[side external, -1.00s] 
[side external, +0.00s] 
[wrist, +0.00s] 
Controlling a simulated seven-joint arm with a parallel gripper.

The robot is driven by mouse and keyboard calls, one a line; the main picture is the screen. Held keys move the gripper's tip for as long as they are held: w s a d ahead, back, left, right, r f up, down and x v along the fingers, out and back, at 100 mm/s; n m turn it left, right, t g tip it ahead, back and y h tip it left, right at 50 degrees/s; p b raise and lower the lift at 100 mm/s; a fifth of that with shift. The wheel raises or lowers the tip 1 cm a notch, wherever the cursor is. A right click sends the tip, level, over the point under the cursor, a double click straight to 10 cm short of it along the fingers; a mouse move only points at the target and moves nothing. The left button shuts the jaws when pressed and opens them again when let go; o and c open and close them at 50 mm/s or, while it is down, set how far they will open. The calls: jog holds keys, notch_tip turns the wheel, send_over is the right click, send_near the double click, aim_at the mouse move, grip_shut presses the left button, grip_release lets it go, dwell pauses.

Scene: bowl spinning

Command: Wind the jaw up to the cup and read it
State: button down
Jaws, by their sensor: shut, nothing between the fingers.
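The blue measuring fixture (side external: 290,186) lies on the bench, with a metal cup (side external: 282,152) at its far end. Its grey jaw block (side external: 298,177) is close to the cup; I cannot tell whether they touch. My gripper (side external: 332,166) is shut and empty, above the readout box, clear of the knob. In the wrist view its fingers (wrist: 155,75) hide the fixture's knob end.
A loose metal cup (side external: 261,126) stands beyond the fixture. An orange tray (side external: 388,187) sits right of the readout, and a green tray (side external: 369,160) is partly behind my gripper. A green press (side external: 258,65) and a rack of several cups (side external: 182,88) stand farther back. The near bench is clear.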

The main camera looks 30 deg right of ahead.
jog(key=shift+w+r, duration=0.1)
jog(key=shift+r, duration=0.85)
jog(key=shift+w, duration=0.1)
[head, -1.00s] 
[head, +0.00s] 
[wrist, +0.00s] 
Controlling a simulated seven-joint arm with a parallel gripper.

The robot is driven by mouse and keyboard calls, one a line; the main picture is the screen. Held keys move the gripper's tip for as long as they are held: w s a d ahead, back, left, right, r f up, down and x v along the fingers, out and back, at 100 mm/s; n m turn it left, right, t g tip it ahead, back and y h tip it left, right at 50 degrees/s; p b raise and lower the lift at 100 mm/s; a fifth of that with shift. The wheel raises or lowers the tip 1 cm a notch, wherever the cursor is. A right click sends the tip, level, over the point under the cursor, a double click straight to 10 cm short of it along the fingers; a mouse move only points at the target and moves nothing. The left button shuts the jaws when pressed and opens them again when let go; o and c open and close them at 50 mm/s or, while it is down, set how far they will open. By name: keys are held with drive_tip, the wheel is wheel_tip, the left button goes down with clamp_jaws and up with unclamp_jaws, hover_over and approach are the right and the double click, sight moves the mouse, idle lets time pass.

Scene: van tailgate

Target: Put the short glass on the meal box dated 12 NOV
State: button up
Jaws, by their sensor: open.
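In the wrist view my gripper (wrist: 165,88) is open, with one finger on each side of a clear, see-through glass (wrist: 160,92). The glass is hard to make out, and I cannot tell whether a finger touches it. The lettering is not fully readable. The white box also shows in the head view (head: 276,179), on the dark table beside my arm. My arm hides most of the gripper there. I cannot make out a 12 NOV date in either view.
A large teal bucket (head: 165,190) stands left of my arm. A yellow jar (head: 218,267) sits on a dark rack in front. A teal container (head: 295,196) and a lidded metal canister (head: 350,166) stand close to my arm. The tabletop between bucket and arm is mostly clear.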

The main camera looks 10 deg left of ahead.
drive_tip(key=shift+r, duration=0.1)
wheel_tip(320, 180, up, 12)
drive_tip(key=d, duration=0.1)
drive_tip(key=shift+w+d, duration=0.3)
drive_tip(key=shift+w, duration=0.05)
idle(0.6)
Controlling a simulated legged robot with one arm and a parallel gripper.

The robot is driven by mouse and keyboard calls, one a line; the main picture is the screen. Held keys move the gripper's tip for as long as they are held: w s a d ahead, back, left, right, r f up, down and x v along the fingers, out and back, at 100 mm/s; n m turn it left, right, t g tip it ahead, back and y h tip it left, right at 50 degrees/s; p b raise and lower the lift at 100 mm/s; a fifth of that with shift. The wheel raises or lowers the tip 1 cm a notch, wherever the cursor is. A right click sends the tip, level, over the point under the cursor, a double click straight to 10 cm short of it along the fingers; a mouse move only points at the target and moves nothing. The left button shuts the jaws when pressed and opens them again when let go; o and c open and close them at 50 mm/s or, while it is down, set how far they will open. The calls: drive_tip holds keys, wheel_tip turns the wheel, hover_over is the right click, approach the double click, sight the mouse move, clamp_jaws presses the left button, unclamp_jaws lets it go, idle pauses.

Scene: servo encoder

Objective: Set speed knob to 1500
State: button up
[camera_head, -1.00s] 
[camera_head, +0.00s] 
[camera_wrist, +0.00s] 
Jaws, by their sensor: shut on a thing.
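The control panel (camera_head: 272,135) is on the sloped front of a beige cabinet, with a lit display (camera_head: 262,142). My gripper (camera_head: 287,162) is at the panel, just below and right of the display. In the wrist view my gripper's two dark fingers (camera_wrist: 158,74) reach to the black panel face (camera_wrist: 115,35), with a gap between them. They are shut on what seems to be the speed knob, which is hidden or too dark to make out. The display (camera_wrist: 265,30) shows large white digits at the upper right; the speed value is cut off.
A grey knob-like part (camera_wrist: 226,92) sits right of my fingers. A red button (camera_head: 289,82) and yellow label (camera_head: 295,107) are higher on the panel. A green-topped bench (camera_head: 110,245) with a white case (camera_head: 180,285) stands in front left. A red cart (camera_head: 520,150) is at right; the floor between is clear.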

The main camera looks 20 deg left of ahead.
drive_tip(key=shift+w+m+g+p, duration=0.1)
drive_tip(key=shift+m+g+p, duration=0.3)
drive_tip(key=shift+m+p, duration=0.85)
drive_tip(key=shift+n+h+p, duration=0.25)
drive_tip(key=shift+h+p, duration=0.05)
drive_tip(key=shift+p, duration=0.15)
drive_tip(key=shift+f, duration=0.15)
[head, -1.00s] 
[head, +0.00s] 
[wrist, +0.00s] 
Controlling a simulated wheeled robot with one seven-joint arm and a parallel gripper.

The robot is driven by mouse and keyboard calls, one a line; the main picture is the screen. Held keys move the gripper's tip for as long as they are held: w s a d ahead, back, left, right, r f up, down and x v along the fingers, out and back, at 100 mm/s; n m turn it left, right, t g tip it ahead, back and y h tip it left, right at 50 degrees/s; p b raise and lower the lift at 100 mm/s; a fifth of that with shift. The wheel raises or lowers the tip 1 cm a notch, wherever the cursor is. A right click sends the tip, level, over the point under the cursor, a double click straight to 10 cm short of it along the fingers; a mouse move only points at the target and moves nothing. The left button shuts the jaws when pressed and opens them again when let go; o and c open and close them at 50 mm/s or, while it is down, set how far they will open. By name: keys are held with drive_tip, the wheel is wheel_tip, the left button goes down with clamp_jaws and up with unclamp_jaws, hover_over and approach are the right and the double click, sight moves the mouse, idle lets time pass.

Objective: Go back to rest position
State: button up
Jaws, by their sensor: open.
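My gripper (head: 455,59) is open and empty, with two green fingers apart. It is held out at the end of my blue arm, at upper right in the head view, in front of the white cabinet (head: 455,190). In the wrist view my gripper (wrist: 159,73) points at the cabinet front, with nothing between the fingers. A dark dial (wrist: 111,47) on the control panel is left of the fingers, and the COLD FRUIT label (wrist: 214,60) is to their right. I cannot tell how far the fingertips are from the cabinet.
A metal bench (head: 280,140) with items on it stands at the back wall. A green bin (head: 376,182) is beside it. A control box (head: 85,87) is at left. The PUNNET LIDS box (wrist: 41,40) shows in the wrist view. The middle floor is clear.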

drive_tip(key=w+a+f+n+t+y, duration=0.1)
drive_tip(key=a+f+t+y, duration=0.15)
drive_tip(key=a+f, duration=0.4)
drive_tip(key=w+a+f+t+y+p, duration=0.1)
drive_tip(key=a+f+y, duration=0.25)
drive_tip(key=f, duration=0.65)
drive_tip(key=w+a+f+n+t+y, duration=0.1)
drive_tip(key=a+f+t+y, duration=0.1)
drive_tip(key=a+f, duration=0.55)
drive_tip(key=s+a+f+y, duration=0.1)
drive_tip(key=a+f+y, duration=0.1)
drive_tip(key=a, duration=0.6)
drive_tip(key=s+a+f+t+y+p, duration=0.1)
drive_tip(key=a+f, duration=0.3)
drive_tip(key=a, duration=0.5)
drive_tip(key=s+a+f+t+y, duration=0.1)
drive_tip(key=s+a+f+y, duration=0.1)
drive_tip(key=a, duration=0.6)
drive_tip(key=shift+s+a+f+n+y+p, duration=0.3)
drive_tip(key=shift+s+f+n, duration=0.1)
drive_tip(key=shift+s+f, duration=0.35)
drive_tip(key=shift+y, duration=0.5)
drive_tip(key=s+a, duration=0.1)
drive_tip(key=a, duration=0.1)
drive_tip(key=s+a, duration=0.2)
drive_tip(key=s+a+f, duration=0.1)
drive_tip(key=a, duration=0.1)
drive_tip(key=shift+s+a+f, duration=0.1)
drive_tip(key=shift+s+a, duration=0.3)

* * * * *

→ What to work on: Repeat exactly the lines from the one containing "[camera_head, -1.00s]" to the one containing "[camera_wrist, +0.00s]", both lines included, and nothing else.

→ Solution for this exercise:
[camera_head, -1.00s] 
[camera_head, +0.00s] 
[camera_wrist, +0.00s] 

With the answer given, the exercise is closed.